+++ Material

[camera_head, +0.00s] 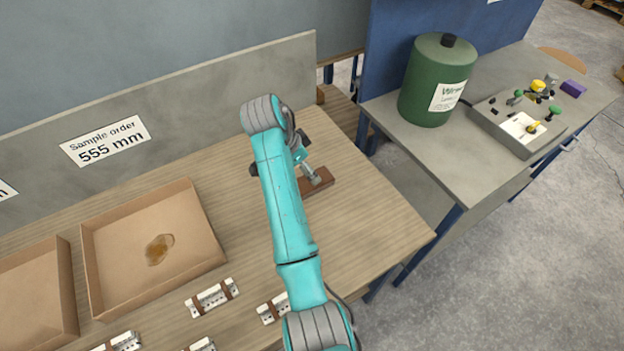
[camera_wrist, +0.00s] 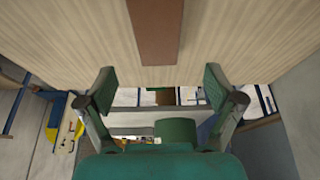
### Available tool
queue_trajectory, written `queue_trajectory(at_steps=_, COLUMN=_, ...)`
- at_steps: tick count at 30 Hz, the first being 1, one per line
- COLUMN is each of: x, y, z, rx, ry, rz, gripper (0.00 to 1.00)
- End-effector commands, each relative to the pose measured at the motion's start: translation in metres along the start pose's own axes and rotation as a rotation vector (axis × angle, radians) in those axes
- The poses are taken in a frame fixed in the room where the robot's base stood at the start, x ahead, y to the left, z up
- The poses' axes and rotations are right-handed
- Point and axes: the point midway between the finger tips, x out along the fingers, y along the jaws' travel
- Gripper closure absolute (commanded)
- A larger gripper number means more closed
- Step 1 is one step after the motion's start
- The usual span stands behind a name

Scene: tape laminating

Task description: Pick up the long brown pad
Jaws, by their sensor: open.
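The long brown pad (camera_head: 319,182) lies flat on the wooden table, partly hidden behind my arm and gripper in the head view. In the wrist view the pad (camera_wrist: 155,32) runs from the top edge down to the middle, between and beyond my fingertips. My gripper (camera_wrist: 158,82) is open, with its two green-tipped fingers spread wide on either side of the pad's line. In the head view my gripper (camera_head: 312,176) is close to the pad. Whether it touches the pad cannot be told.
Cardboard trays (camera_head: 207,222) stand on the table (camera_head: 375,215) at the left, one with an amber patch inside. Small white pieces with brown bands (camera_head: 212,298) lie near the front. A grey bench (camera_head: 425,150) with a green canister (camera_head: 437,85) stands right. The table's right side is clear.

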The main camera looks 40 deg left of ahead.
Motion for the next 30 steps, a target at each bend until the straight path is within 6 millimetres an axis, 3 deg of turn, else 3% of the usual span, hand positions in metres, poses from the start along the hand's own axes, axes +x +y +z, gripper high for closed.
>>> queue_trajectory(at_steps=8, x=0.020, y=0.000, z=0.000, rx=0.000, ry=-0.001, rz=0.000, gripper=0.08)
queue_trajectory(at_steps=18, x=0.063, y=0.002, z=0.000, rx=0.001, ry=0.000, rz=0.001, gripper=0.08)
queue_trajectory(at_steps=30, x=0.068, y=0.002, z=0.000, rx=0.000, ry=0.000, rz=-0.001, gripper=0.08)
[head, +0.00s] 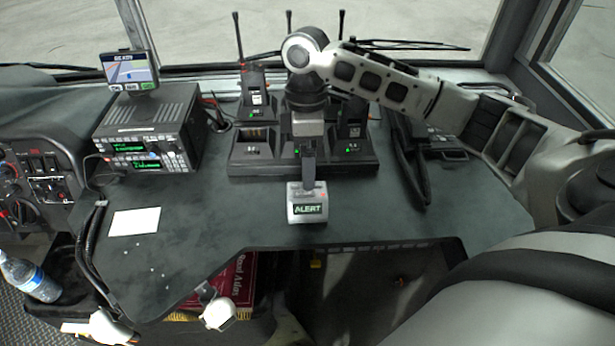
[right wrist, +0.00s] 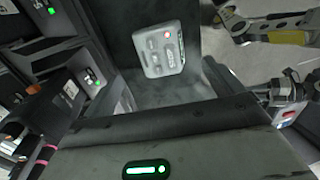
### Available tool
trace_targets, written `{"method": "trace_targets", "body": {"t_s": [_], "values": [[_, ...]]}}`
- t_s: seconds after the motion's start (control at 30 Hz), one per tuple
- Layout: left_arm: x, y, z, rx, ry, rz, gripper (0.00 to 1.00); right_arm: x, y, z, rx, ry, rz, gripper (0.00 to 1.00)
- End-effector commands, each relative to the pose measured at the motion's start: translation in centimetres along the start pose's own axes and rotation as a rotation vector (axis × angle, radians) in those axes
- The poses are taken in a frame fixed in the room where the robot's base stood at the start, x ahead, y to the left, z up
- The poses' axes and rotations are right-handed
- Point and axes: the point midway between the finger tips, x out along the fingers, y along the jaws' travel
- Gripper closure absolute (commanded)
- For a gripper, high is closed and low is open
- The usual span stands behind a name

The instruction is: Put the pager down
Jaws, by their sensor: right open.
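The pager (head: 307,211) is a small light-grey box with a lit green "ALERT" screen. In the head view it is on the dark dashboard top, close to the front edge, with its screen facing me. In the right wrist view the pager (right wrist: 163,50) shows its pale face with buttons. My right gripper (head: 308,183) reaches down from above, right behind and over the pager. It is open, with a dark finger close to the pager; whether they touch is unclear.
A charger dock (head: 290,168) with radios stands behind the gripper. A radio unit (head: 150,128) with a small screen (head: 130,70) is at left. A white card (head: 134,221) lies on the dashboard. A corded handset (head: 411,160) is at right.

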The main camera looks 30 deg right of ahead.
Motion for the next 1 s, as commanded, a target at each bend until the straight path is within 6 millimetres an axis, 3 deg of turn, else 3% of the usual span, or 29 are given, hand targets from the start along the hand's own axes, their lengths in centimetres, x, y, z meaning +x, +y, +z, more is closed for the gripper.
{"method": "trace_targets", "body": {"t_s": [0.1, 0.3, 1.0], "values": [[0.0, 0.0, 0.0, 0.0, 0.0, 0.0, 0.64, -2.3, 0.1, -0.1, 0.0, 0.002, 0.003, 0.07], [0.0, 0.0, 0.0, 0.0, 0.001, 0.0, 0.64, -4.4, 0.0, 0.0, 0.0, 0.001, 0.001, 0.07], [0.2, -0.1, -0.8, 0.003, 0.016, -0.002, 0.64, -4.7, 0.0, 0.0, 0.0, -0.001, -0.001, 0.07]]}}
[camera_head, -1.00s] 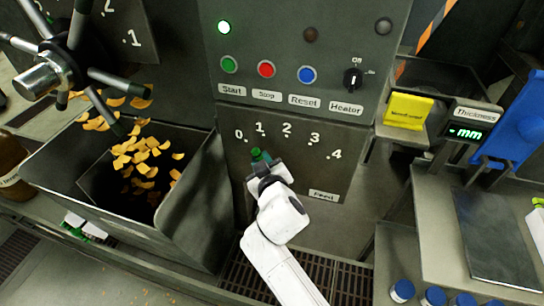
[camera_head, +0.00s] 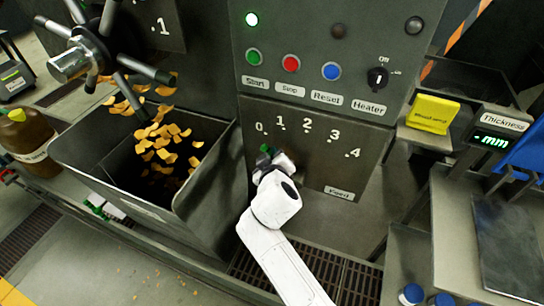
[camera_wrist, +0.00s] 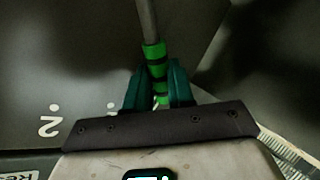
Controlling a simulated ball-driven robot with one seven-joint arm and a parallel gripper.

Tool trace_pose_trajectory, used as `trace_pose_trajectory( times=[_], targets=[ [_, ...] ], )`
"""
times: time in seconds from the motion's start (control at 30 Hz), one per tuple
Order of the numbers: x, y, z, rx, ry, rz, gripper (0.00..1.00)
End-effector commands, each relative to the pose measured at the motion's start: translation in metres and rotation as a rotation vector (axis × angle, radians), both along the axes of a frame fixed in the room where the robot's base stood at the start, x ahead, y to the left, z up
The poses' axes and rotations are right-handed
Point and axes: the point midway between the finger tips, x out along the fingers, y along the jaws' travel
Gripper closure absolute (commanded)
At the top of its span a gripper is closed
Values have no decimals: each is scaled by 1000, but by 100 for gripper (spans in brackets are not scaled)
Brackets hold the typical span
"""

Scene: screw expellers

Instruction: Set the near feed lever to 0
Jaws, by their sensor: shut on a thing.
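The near feed lever (camera_wrist: 148,20) is a grey rod with a green grip banded in black. In the wrist view my gripper (camera_wrist: 158,85) has its two teal fingers shut around the grip. In the head view the feed panel (camera_head: 325,170) carries the marks 0 to 4 above a Feed label (camera_head: 339,193). My gripper (camera_head: 272,160) is at the panel's left side, and a bit of green shows at its tip, just below the 0 mark (camera_head: 259,128) and slightly toward 1. My gripper and wrist hide most of the lever there.
A hopper (camera_head: 215,185) with orange chips stands just left of the panel. A spoked handwheel (camera_head: 95,55) is at upper left. Start, Stop and Reset buttons and a Heater knob (camera_head: 377,79) sit above. A thickness gauge (camera_head: 495,130) and bench are at right.

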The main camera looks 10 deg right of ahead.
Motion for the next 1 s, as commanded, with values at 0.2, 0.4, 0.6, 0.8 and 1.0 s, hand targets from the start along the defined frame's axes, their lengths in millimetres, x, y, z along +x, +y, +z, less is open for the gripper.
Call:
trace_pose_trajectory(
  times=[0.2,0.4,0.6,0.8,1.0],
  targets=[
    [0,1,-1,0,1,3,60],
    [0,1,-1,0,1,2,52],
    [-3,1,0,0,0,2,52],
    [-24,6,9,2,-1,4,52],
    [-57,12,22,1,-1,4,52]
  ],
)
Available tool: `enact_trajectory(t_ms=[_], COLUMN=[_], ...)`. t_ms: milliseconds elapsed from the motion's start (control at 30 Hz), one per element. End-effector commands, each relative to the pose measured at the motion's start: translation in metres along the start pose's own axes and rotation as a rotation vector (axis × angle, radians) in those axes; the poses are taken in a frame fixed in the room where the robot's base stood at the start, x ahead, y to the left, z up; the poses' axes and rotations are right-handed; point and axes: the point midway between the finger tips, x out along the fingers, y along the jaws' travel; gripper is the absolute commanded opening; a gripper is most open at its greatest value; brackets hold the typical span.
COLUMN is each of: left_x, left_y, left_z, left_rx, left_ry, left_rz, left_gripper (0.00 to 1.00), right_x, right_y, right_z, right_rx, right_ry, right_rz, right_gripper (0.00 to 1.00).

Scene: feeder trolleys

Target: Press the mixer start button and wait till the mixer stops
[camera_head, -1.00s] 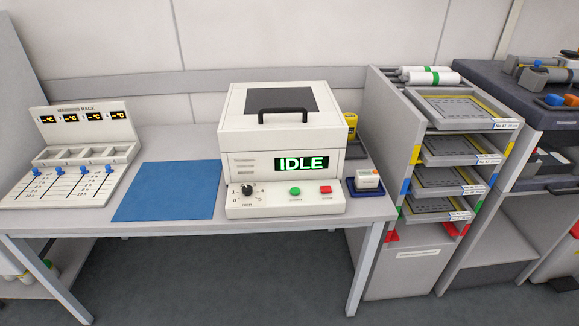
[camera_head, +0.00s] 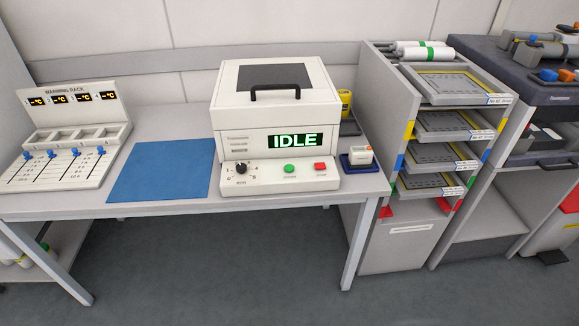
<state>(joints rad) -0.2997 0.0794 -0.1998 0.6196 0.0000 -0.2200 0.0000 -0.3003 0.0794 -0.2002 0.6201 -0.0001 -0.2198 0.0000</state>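The mixer (camera_head: 240,115) is a white box with a closed lid, a dark window and a black handle. It stands on the table in the middle of the head view. Its display (camera_head: 295,140) reads IDLE in green. On its front panel are a black knob (camera_head: 241,168), a green button (camera_head: 289,168) and a red button (camera_head: 320,166). The small labels under the buttons are too blurred to read. Neither of my grippers is in view.
A warming rack (camera_head: 66,135) stands left on the table (camera_head: 150,210). A blue mat (camera_head: 162,170) lies beside the mixer. A small white device on a blue tray (camera_head: 358,165) sits at its right. A tray trolley (camera_head: 385,215) stands further right. The floor in front is clear.

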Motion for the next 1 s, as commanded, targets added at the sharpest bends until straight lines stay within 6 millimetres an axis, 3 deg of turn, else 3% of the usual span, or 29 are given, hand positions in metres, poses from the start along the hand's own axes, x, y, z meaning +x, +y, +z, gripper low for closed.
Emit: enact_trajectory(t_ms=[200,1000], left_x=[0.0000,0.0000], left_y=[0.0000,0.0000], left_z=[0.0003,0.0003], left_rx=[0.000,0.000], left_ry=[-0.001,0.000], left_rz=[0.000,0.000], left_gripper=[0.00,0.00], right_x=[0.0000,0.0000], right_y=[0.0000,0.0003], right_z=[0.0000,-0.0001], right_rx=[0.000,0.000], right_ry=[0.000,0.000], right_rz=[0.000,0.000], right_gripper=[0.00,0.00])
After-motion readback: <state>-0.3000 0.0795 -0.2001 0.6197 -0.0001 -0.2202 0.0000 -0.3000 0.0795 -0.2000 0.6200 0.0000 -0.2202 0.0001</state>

++++++

## Requirements:
Scan the entries above for the word "frame" and collect each line holding it.

## Expected answer:
- The poses are taken in a frame fixed in the room where the robot's base stood at the start, x ahead, y to the left, z up
- The poses are taken in a frame fixed in the room where the robot's base stood at the start, x ahead, y to the left, z up
End-effector commands, each relative to the pose measured at the motion's start: translation in metres and rotation as a rotation vector (axis × angle, radians), both along the axes of a frame fixed in the room where the robot's base stood at the start, x ahead, y to the left, z up
Motion for the next 1 s, as commanded, with values at 0.2, 0.4, 0.6, 0.8 and 1.0 s, hand targets from the start along the defined frame's axes, their lengths in millimetres, x, y, z along +x, +y, +z, less is open for the gripper.
Available tool: `enact_trajectory(t_ms=[_], COLUMN=[_], ...)`. t_ms: milliseconds elapsed from the motion's start (control at 30 Hz), one per element. End-effector commands, each relative to the pose measured at the motion's start: translation in metres along the start pose's own axes and rotation as a rotation vector (axis × angle, radians) in those axes; the poses are taken in a frame fixed in the room where the robot's base stood at the start, x ahead, y to the left, z up; the poses' axes and rotations are right-handed; point and axes: the point midway between the finger tips, x out along the fingers, y along the jaws' travel; gripper is the absolute commanded opening; a gripper is most open at its greatest value; brackets hold the typical span.

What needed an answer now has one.